(Rows with robot tool calls)
==================================================
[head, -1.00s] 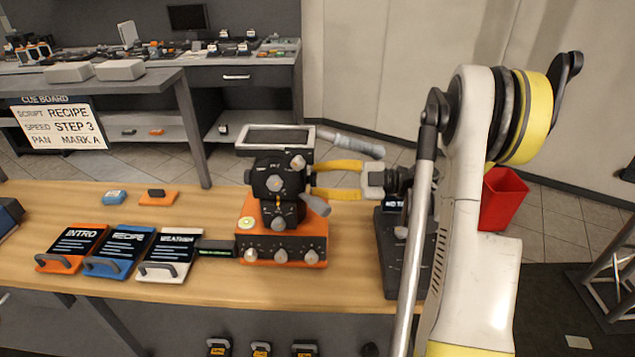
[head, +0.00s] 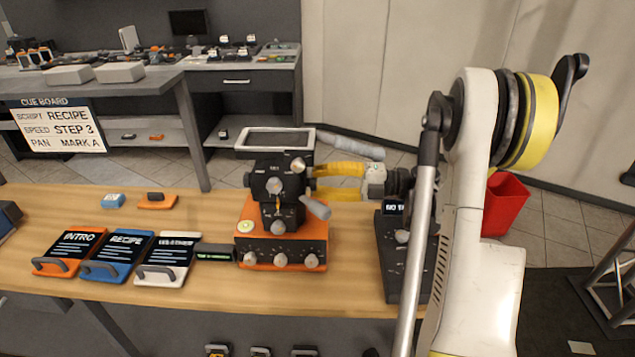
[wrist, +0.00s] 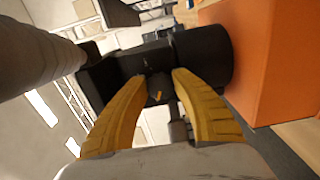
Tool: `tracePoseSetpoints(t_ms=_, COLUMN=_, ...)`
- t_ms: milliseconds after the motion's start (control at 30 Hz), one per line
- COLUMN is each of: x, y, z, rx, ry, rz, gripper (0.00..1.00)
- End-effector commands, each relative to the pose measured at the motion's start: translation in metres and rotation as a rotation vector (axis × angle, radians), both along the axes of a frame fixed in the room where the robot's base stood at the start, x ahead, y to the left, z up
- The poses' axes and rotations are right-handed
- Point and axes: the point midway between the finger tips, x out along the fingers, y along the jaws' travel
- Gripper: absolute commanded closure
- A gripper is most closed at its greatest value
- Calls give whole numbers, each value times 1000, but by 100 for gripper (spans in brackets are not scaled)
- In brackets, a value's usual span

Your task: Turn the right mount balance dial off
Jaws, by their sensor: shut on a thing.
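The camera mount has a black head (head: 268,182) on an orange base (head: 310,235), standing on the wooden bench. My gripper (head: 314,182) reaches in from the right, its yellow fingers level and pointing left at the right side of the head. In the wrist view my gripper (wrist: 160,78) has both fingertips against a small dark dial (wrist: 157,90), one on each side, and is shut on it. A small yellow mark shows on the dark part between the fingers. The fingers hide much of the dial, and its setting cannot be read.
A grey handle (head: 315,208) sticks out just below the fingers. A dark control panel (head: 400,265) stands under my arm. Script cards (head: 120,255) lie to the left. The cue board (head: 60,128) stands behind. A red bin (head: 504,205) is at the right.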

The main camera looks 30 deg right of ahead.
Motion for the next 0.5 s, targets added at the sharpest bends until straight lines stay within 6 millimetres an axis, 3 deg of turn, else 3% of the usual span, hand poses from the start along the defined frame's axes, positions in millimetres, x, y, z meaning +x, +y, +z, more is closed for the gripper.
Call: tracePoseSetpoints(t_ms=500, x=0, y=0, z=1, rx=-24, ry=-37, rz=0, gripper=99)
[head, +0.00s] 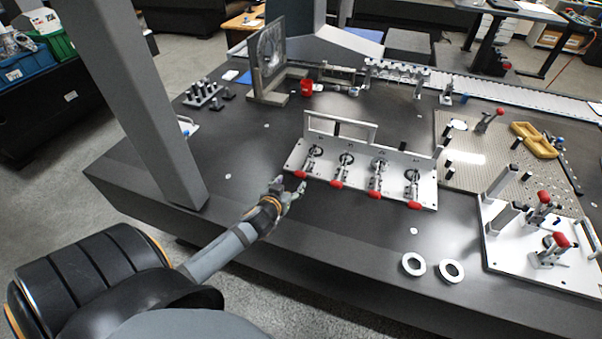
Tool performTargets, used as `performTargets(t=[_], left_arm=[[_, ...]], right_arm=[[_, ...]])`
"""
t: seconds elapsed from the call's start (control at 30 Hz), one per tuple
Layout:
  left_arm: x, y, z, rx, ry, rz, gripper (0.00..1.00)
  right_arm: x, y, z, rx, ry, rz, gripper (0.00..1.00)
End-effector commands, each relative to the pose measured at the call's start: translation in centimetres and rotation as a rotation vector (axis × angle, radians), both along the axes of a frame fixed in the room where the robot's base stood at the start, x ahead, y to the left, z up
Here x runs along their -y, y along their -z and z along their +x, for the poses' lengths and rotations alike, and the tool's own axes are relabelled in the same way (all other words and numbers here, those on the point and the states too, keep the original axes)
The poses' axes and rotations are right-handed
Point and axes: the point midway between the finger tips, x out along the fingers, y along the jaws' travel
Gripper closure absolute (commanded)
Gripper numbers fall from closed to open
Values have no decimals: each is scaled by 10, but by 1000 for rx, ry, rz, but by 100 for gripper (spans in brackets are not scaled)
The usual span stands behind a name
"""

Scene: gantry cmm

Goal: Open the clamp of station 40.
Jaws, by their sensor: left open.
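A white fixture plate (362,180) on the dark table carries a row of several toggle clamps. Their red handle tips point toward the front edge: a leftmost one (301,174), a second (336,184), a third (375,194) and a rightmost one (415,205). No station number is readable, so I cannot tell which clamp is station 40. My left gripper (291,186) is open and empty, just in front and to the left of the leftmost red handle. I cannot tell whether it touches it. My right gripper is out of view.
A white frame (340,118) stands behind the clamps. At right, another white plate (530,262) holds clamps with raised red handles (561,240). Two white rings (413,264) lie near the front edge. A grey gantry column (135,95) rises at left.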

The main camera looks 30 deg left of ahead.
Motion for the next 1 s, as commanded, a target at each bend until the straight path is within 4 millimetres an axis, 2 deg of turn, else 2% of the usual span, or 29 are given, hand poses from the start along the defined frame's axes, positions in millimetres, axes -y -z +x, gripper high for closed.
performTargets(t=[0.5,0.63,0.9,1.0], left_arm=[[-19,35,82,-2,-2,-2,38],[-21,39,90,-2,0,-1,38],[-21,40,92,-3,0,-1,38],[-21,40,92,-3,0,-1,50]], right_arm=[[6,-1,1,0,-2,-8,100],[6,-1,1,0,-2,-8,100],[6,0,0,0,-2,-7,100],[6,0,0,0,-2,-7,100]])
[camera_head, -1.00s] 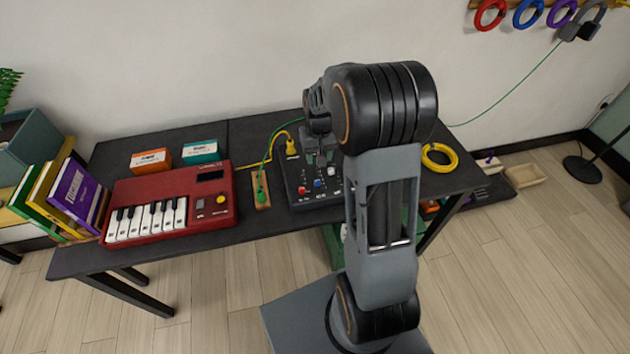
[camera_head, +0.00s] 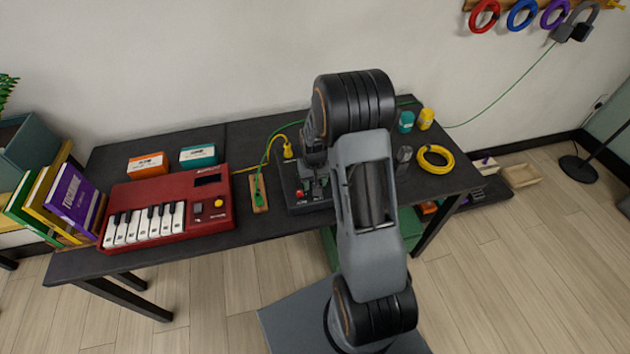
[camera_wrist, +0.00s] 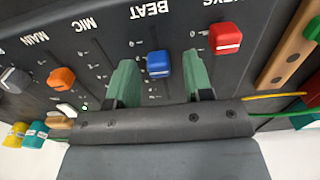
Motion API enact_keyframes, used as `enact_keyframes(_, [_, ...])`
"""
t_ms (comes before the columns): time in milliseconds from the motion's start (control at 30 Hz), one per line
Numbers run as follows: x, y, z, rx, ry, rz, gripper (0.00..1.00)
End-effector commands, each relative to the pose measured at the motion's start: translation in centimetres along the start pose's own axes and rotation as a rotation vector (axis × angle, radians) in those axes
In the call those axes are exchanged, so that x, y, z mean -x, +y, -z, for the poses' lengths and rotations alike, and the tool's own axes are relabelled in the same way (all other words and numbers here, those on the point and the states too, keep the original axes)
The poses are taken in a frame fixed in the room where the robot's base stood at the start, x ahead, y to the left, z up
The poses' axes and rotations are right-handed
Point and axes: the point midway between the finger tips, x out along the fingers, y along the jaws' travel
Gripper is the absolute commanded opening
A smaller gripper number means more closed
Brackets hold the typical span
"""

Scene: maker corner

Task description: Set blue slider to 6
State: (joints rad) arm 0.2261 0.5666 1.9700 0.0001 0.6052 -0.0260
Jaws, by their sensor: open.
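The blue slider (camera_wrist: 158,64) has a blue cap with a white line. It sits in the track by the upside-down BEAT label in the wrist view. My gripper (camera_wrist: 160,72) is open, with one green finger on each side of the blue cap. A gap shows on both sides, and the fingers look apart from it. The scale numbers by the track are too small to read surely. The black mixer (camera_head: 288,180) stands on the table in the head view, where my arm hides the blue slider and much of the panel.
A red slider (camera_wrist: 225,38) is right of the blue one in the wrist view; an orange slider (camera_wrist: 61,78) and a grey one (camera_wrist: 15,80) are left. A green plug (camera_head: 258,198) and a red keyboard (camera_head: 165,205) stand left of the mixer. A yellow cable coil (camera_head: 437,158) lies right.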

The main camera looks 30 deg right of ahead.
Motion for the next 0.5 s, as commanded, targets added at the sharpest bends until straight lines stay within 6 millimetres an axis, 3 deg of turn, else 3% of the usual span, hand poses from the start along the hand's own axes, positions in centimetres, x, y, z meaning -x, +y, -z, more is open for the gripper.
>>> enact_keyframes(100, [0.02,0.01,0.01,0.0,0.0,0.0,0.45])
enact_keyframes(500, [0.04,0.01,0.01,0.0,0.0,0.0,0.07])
==================================================
**Do this:** Pictures in the records above are left out; print everything else exactly as written.

**Complete answer:**
[head, -1.00s] 
[head, +0.00s] 
[wrist, +0.00s] 
Tool: `tracePoseSetpoints(t_ms=_, COLUMN=_, ...)`
- t_ms: milliseconds after the motion's start (control at 30 Hz), one per line
- COLUMN is each of: x, y, z, rx, ry, rz, gripper (0.00..1.00)
- End-effector commands, each relative to the pose measured at the motion's start: translation in metres and rotation as a rotation vector (axis × angle, radians), both along the axes of a frame fixed in the room where the robot's base stood at the start, x ahead, y to the left, z up
- The poses' axes and rotations are right-handed
- Point and axes: the point midway between the finger tips, x out along the fingers, y along the jaws' travel
- Gripper: absolute commanded closure
- A gripper is most closed at its greatest value
- Calls give whole numbers, each value times 1000, but by 100 for gripper (spans in brackets are not scaled)
- In brackets, a value's usual span

Your task: Turn the right mount balance dial off
Jaws, by their sensor: shut on a thing.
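The camera mount has a black head (head: 268,182) on an orange base (head: 310,235), standing on the wooden bench. My gripper (head: 314,182) reaches in from the right, its yellow fingers level and pointing left at the right side of the head. In the wrist view my gripper (wrist: 160,78) has both fingertips against a small dark dial (wrist: 157,90), one on each side, and is shut on it. A small yellow mark shows on the dark part between the fingers. The fingers hide much of the dial, and its setting cannot be read.
A grey handle (head: 315,208) sticks out just below the fingers. A dark control panel (head: 400,265) stands under my arm. Script cards (head: 120,255) lie to the left. The cue board (head: 60,128) stands behind. A red bin (head: 504,205) is at the right.

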The main camera looks 30 deg right of ahead.
Motion for the next 0.5 s, targets added at the sharpest bends until straight lines stay within 6 millimetres an axis, 3 deg of turn, else 3% of the usual span, hand poses from the start along the defined frame's axes, positions in millimetres, x, y, z meaning +x, +y, +z, more is closed for the gripper.
Call: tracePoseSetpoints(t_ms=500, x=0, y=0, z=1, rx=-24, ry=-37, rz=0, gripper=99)
[head, +0.00s] 
Tool performTargets, used as `performTargets(t=[_], left_arm=[[_, ...]], right_arm=[[_, ...]])`
"""
t: seconds elapsed from the call's start (control at 30 Hz), one per tuple
Layout:
  left_arm: x, y, z, rx, ry, rz, gripper (0.00..1.00)
  right_arm: x, y, z, rx, ry, rz, gripper (0.00..1.00)
End-effector commands, each relative to the pose measured at the call's start: translation in centimetres and rotation as a rotation vector (axis × angle, radians), both along the axes of a frame fixed in the room where the robot's base stood at the start, x ahead, y to the left, z up
Here x runs along their -y, y along their -z and z along their +x, for the poses' lengths and rotations alike, and the tool's own axes are relabelled in the same way (all other words and numbers here, those on the point and the states too, keep the original axes)
The poses' axes and rotations are right-handed
Point and axes: the point midway between the finger tips, x out along the fingers, y along the jaws' travel
Gripper closure absolute (commanded)
Gripper numbers fall from closed to open
Values have no decimals: each is scaled by 10, but by 1000 for rx, ry, rz, but by 100 for gripper (spans in brackets are not scaled)
The usual span stands behind a name
"""

Scene: gantry cmm

Goal: Open the clamp of station 40.
Jaws, by their sensor: left open.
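A white fixture plate (362,180) on the dark table carries a row of several toggle clamps. Their red handle tips point toward the front edge: a leftmost one (301,174), a second (336,184), a third (375,194) and a rightmost one (415,205). No station number is readable, so I cannot tell which clamp is station 40. My left gripper (291,186) is open and empty, just in front and to the left of the leftmost red handle. I cannot tell whether it touches it. My right gripper is out of view.
A white frame (340,118) stands behind the clamps. At right, another white plate (530,262) holds clamps with raised red handles (561,240). Two white rings (413,264) lie near the front edge. A grey gantry column (135,95) rises at left.

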The main camera looks 30 deg left of ahead.
Motion for the next 1 s, as commanded, a target at each bend until the straight path is within 4 millimetres an axis, 2 deg of turn, else 2% of the usual span, or 29 are given, hand poses from the start along the defined frame's axes, positions in millimetres, axes -y -z +x, gripper high for closed.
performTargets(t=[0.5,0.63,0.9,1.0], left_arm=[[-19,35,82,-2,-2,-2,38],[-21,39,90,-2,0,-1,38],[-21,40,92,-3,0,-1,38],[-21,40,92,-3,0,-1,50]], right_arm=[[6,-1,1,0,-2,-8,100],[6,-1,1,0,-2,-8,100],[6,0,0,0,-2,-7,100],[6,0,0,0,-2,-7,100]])
[camera_head, -1.00s] 
[camera_head, +0.00s] 
[camera_wrist, +0.00s] 
Motion API enact_keyframes, used as `enact_keyframes(_, [_, ...])`
"""
t_ms (comes before the columns): time in milliseconds from the motion's start (control at 30 Hz), one per line
Numbers run as follows: x, y, z, rx, ry, rz, gripper (0.00..1.00)
End-effector commands, each relative to the pose measured at the motion's start: translation in centimetres along the start pose's own axes and rotation as a rotation vector (axis × angle, radians) in those axes
In the call those axes are exchanged, so that x, y, z mean -x, +y, -z, for the poses' lengths and rotations alike, and the tool's own axes are relabelled in the same way (all other words and numbers here, those on the point and the states too, keep the original axes)
The poses are taken in a frame fixed in the room where the robot's base stood at the start, x ahead, y to the left, z up
The poses' axes and rotations are right-handed
Point and axes: the point midway between the finger tips, x out along the fingers, y along the jaws' travel
Gripper is the absolute commanded opening
A smaller gripper number means more closed
Brackets hold the typical span
"""

Scene: maker corner

Task description: Set blue slider to 6
State: (joints rad) arm 0.2261 0.5666 1.9700 0.0001 0.6052 -0.0260
Jaws, by their sensor: open.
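The blue slider (camera_wrist: 158,64) has a blue cap with a white line. It sits in the track by the upside-down BEAT label in the wrist view. My gripper (camera_wrist: 160,72) is open, with one green finger on each side of the blue cap. A gap shows on both sides, and the fingers look apart from it. The scale numbers by the track are too small to read surely. The black mixer (camera_head: 288,180) stands on the table in the head view, where my arm hides the blue slider and much of the panel.
A red slider (camera_wrist: 225,38) is right of the blue one in the wrist view; an orange slider (camera_wrist: 61,78) and a grey one (camera_wrist: 15,80) are left. A green plug (camera_head: 258,198) and a red keyboard (camera_head: 165,205) stand left of the mixer. A yellow cable coil (camera_head: 437,158) lies right.

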The main camera looks 30 deg right of ahead.
Motion for the next 0.5 s, as commanded, targets added at the sharpest bends until straight lines stay within 6 millimetres an axis, 3 deg of turn, else 3% of the usual span, hand poses from the start along the hand's own axes, positions in centimetres, x, y, z meaning -x, +y, -z, more is open for the gripper.
>>> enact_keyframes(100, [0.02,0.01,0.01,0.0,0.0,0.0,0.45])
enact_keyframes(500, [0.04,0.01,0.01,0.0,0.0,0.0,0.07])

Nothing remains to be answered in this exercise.